TASK BRIEF —
The material below includes pictures; leave them out and return only the lines between the line containing "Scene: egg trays" and the line containing "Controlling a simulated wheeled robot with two", inclusive, word for word.

--- Start of INFORMATION PROVIDED ---

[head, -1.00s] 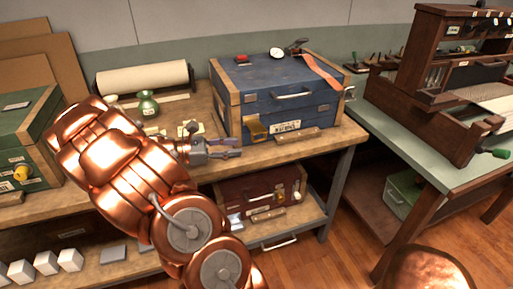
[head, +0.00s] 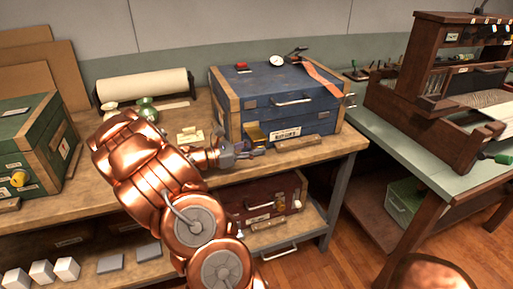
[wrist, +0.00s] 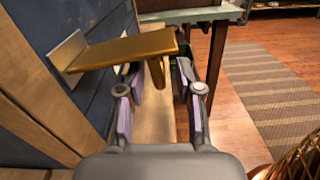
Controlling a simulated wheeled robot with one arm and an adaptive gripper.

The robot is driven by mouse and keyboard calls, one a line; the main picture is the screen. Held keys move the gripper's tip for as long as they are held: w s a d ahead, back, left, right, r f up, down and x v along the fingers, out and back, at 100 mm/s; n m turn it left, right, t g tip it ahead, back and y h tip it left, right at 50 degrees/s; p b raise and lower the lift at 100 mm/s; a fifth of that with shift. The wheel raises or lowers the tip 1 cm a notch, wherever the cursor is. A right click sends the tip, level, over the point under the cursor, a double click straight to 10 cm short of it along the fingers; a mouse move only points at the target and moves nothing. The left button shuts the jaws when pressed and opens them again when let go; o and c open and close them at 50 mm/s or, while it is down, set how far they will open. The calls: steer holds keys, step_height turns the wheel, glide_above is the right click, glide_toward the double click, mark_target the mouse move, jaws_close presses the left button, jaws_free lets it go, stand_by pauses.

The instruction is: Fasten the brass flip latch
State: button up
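The blue chest (head: 285,112) stands on the workbench with its lid down. Its brass flip latch (head: 254,134) is on the front face, toward the left. In the wrist view the latch (wrist: 122,50) juts out from a pale plate on the blue front, with a short brass piece hanging down near its outer end. My gripper (head: 255,153) is at the chest's front, just below the latch. In the wrist view my gripper (wrist: 158,78) is open, and the hanging brass piece shows between its fingertips. I cannot tell whether either finger touches it.
A red case (head: 262,200) is on the shelf below. A wooden block (head: 298,143) lies in front of the blue chest. A gauge (head: 277,60) and an orange strap (head: 322,78) are on its lid. A green chest (head: 35,140) stands left; a green-topped bench (head: 400,140) stands right.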

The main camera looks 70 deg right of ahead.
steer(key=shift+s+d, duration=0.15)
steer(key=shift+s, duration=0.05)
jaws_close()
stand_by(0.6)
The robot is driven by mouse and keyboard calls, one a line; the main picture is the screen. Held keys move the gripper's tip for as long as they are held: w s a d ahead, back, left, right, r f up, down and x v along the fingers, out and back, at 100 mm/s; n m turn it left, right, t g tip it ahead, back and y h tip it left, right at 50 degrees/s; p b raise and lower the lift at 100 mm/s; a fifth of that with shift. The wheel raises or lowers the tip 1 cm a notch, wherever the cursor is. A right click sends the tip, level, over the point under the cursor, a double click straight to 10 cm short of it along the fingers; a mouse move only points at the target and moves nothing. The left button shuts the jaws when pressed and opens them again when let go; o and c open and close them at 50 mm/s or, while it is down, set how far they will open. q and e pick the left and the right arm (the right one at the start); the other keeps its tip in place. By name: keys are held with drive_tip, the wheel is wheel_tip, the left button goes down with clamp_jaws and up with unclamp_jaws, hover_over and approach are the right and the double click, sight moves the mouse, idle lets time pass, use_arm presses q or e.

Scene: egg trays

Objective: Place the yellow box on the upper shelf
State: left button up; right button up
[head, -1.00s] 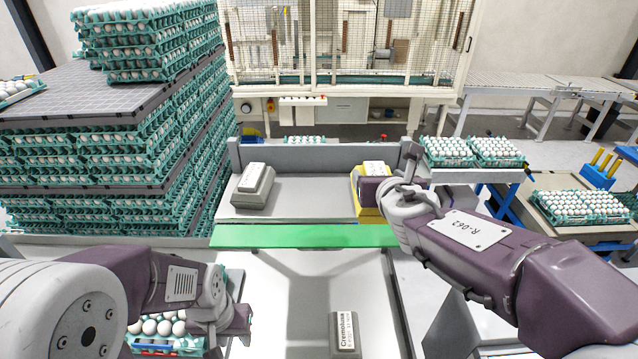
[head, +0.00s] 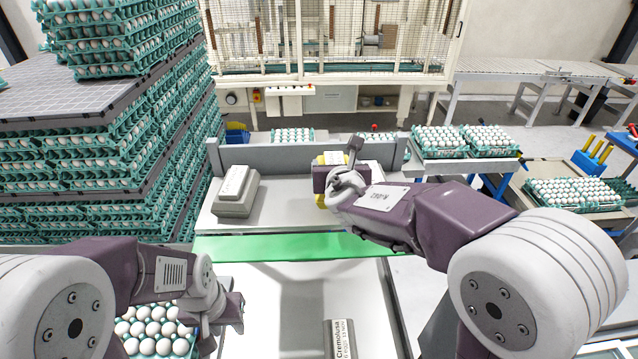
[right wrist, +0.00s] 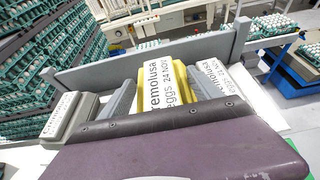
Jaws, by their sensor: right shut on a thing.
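The yellow box (head: 331,158), with a white label on top, is over the pale upper shelf (head: 275,215). My right gripper (right wrist: 165,90) is shut on it; in the right wrist view the box's label (right wrist: 165,84) shows between two grey fingers. The gripper hides most of the box in the head view. I cannot tell whether the box touches the shelf.
A grey box with a white label (head: 235,195) stands at the shelf's left end. A green strip (head: 285,247) runs along the shelf front. Another labelled box (head: 341,340) is on the lower white surface (head: 290,295). Stacked egg trays (head: 110,150) rise at the left.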

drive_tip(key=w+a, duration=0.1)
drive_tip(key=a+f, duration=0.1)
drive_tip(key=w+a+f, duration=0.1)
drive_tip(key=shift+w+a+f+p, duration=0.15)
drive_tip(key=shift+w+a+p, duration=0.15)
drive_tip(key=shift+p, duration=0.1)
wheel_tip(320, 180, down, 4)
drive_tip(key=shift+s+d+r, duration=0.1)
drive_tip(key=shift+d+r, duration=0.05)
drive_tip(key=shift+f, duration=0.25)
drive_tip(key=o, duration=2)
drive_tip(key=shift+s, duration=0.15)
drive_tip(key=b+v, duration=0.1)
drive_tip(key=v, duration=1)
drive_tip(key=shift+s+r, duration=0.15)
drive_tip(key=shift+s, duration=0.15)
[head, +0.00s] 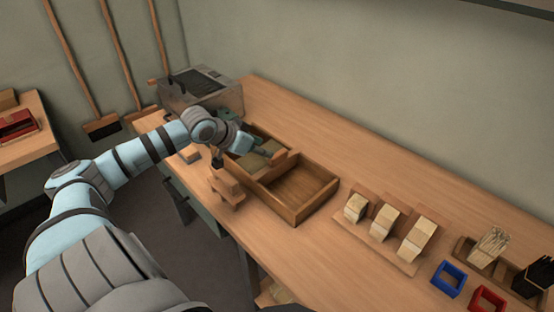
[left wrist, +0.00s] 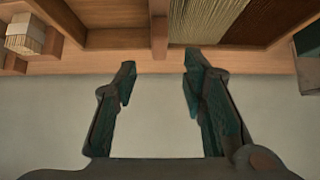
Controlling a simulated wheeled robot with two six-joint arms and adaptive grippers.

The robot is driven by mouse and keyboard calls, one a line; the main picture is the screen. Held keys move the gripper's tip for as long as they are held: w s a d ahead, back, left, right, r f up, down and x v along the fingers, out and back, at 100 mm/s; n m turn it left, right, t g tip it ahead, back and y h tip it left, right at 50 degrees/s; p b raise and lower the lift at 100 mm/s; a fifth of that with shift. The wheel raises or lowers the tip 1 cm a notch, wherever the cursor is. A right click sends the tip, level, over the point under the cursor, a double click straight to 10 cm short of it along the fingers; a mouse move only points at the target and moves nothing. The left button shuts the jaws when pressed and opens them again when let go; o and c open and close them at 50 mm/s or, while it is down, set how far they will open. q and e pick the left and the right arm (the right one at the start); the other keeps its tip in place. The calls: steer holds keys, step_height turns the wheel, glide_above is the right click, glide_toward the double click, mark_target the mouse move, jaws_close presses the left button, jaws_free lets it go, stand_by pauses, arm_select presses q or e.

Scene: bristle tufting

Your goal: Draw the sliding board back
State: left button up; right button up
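A wooden tray (head: 325,197) lies on the bench. Its right compartment looks empty; its left part holds bristle material, partly hidden by my left gripper (head: 238,147). A raised wooden board (head: 283,159) stands between the two parts. I take it for the sliding board but cannot be sure. In the left wrist view, the fingers of my left gripper (left wrist: 158,68) are apart with nothing between them. A narrow wooden divider (left wrist: 158,25) shows just beyond them, with pale and brown bristles to its right. I cannot tell whether a finger touches it. My right gripper is not in view.
Pale tufted blocks (head: 384,222) stand on a wooden rack right of the tray. A blue frame (head: 449,279), a red frame (head: 487,300) and bristle bundles (head: 490,246) lie farther right. A grey machine (head: 200,90) stands behind. A wooden fixture (head: 226,186) is at the bench edge.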

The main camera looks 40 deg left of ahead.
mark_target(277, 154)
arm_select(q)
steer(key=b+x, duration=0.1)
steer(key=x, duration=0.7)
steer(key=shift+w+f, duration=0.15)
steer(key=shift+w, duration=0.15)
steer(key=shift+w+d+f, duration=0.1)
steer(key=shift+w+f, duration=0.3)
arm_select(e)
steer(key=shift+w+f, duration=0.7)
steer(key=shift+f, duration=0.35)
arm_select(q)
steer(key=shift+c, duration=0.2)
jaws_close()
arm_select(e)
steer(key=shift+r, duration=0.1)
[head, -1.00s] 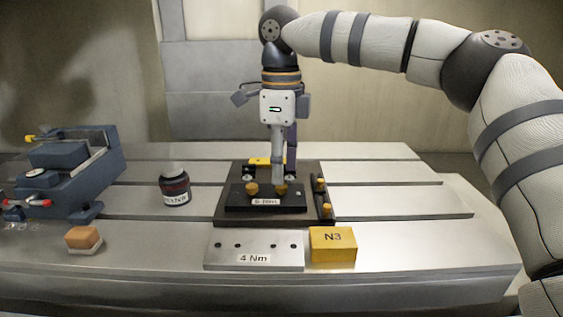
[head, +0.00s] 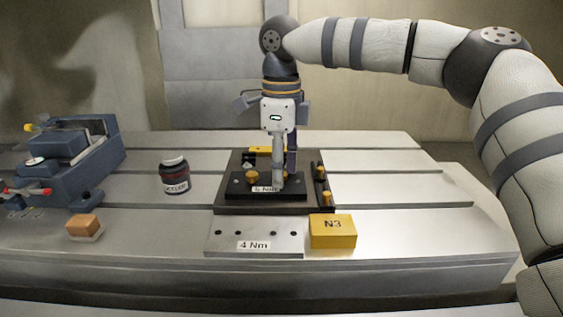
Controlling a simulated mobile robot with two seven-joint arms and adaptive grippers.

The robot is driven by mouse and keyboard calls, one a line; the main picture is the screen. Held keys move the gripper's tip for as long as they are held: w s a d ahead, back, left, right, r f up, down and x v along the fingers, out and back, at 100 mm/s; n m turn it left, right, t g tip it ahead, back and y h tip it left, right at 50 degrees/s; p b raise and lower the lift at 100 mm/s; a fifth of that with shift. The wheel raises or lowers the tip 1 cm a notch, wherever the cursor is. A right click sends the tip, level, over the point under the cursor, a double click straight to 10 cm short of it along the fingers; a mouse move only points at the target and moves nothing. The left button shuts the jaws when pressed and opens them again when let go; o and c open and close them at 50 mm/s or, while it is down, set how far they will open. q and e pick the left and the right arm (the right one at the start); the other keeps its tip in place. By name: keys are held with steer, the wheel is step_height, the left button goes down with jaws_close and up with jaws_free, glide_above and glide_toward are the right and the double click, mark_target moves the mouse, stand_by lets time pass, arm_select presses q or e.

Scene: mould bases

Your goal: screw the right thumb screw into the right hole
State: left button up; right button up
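My right gripper (head: 281,186) points straight down over the right part of the black block (head: 240,192). Its near finger covers the place of the right thumb screw, which is hidden now, along with the right hole. The finger also overlaps part of the block's white label. I cannot tell whether the fingers are shut on the screw. The left brass thumb screw (head: 252,176) stands upright on the block, apart from the gripper. My left gripper is not in view.
The block sits on a dark base plate (head: 225,207); a side strip bears brass knobs (head: 327,196). In front are a metal "4 Nm" plate (head: 220,246) and a yellow "N3" block (head: 333,232). A jar (head: 174,177), an orange-topped block (head: 82,226) and a blue vise (head: 75,165) stand left.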

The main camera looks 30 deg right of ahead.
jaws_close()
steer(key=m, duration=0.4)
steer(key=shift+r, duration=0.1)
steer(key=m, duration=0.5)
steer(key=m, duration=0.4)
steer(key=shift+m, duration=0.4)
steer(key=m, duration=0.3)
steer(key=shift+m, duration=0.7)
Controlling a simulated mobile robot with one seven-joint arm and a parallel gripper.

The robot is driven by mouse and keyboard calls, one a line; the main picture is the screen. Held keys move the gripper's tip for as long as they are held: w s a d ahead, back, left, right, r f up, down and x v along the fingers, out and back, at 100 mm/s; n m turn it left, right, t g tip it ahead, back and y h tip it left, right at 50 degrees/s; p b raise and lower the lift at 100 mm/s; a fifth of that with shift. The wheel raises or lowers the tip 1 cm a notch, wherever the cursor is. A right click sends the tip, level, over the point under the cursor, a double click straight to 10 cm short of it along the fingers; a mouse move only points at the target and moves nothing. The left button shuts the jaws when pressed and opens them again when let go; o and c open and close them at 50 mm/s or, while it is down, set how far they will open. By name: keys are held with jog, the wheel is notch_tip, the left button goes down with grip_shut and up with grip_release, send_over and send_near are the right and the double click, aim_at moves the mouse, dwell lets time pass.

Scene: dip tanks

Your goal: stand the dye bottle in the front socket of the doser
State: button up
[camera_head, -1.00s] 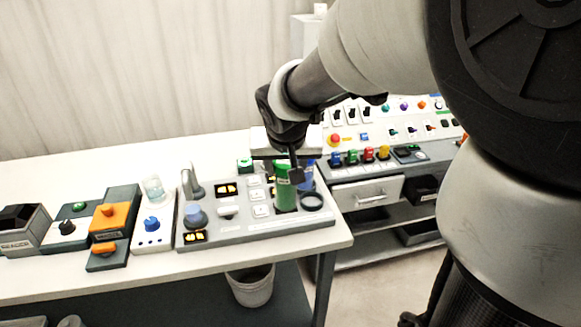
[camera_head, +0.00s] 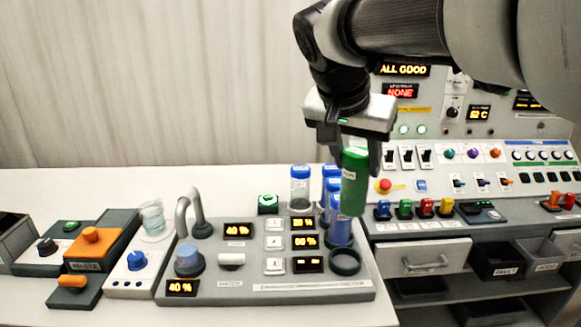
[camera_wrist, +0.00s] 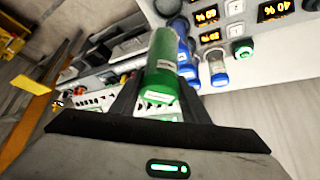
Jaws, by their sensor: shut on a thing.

--- End of INFORMATION PROVIDED ---

TASK OUTPUT —
Scene: egg trays

Objective: Place the yellow box on the upper shelf
State: left button up; right button up
[head, -1.00s] 
[head, +0.00s] 
[right wrist, +0.00s] 
Jaws, by their sensor: right shut on a thing.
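The yellow box (head: 331,158), with a white label on top, is over the pale upper shelf (head: 275,215). My right gripper (right wrist: 165,90) is shut on it; in the right wrist view the box's label (right wrist: 165,84) shows between two grey fingers. The gripper hides most of the box in the head view. I cannot tell whether the box touches the shelf.
A grey box with a white label (head: 235,195) stands at the shelf's left end. A green strip (head: 285,247) runs along the shelf front. Another labelled box (head: 341,340) is on the lower white surface (head: 290,295). Stacked egg trays (head: 110,150) rise at the left.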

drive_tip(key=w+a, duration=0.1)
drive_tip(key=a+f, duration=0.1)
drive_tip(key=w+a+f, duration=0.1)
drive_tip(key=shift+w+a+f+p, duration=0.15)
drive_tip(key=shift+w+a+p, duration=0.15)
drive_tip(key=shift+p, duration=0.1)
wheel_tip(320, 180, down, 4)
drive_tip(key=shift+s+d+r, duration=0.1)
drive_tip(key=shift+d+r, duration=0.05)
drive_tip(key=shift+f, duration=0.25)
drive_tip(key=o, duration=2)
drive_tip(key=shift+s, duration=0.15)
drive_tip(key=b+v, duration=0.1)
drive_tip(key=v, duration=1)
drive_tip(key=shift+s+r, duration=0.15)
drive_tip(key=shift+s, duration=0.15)
[head, +0.00s] 
[left wrist, +0.00s] 
Controlling a simulated wheeled robot with two six-joint arms and adaptive grippers.

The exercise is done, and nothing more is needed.